§ DATA BLOCK:
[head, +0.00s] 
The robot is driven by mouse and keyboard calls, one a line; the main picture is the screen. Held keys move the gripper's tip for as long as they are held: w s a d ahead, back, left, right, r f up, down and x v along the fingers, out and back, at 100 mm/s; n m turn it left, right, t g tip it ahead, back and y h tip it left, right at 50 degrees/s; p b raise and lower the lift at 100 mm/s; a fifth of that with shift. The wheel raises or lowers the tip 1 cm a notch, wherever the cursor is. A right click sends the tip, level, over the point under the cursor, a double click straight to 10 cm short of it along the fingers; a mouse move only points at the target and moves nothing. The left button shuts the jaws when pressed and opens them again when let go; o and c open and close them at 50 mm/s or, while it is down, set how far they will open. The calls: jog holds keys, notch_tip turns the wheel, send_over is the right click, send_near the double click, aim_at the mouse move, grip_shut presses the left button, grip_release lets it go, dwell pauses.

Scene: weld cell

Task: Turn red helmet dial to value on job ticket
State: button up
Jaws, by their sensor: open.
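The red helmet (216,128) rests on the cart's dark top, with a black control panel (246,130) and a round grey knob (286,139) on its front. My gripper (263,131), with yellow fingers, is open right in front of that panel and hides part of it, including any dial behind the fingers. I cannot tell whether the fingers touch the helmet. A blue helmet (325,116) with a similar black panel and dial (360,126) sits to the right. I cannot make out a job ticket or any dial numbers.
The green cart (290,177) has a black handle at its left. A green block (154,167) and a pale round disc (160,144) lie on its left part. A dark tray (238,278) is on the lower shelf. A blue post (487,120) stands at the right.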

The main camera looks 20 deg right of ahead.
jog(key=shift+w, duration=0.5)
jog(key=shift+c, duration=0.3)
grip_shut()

§ INSTRUCTIONS TO FOLLOW: Say how many lines have the string "button" in them, offering no words beyond the number.

§ RESULT OF THIS TASK: 2